_Set exercise_: Find all lines in the listing that include the word "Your", then copy them.

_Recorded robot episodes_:

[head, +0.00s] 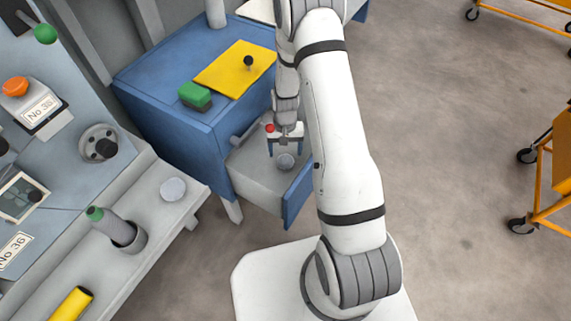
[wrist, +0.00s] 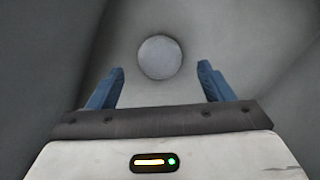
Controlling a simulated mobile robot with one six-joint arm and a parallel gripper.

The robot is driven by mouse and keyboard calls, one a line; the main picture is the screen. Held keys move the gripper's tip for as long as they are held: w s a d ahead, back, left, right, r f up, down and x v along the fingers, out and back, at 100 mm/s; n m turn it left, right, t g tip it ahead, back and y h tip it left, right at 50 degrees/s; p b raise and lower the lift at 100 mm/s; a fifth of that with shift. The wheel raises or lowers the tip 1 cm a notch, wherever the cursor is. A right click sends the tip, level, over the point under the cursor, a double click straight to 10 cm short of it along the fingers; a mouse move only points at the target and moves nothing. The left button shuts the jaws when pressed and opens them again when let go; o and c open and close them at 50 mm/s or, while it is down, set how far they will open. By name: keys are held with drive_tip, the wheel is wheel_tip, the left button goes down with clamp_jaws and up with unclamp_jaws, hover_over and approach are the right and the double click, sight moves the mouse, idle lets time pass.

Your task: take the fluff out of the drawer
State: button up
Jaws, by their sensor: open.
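The fluff (head: 285,161) is a small round grey-white ball inside the open drawer (head: 297,196) of the blue cabinet. In the wrist view the fluff (wrist: 160,57) lies on the pale drawer floor, a little beyond my fingertips and roughly centred between them. My gripper (head: 285,150) is above the drawer, pointing down into it, just behind the fluff in the head view. In the wrist view its blue fingers (wrist: 160,72) are apart with nothing between them. My arm hides part of the drawer's right side.
The blue cabinet (head: 165,100) carries a yellow sheet (head: 228,72), a green block (head: 195,96) and a black knob. A grey machine ledge (head: 150,215) with a pale round disc (head: 172,189) and a bottle in a cup stands at left. Orange carts are at right; the floor between is clear.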

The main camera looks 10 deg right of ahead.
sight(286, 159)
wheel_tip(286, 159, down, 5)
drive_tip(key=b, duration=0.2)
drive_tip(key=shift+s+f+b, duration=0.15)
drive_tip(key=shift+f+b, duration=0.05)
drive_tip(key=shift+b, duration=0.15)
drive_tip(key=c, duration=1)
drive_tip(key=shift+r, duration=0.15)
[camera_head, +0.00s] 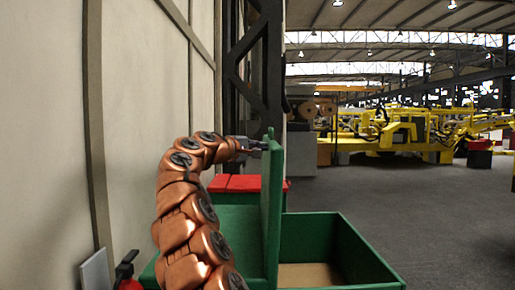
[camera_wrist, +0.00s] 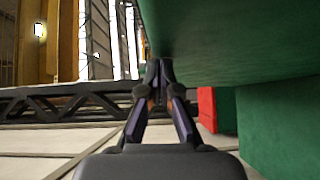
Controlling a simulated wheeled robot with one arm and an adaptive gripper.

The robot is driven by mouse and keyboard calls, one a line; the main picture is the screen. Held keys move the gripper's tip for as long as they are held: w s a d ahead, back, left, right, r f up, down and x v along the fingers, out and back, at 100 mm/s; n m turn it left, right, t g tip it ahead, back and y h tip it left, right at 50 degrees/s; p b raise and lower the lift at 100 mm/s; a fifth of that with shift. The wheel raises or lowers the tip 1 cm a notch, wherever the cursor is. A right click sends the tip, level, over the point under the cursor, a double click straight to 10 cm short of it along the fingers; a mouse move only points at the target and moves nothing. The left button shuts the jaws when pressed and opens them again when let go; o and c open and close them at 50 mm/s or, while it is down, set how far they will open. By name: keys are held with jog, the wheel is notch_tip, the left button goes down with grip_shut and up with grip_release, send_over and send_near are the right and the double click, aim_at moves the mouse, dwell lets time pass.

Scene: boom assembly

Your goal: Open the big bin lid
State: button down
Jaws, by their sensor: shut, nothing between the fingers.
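The big green bin (camera_head: 340,250) stands in front of me in the head view. Its right part is open, with a brown floor showing inside. The green lid (camera_head: 272,200) stands upright on edge at the left side of this opening. My gripper (camera_head: 262,144) is at the top of the lid, on its left side. In the wrist view the closed fingertips (camera_wrist: 160,68) are beside the lid's large green face (camera_wrist: 225,40), with nothing between them. I cannot tell whether they touch the lid.
A pale wall (camera_head: 140,110) runs close along my left. Red-lidded bins (camera_head: 235,183) stand behind the green bin. A red extinguisher-like object (camera_head: 127,270) is at the lower left. Yellow machinery (camera_head: 400,135) stands far back right. The grey floor (camera_head: 440,210) on the right is clear.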

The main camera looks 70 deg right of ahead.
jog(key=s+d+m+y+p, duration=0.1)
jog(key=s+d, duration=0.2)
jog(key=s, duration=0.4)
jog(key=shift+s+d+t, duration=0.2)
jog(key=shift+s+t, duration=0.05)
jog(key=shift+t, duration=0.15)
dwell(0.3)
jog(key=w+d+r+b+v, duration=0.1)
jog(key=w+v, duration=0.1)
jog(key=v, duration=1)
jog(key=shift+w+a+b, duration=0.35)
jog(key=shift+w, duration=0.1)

_Answer in full_:
Your task: take the fluff out of the drawer
Your goal: Open the big bin lid

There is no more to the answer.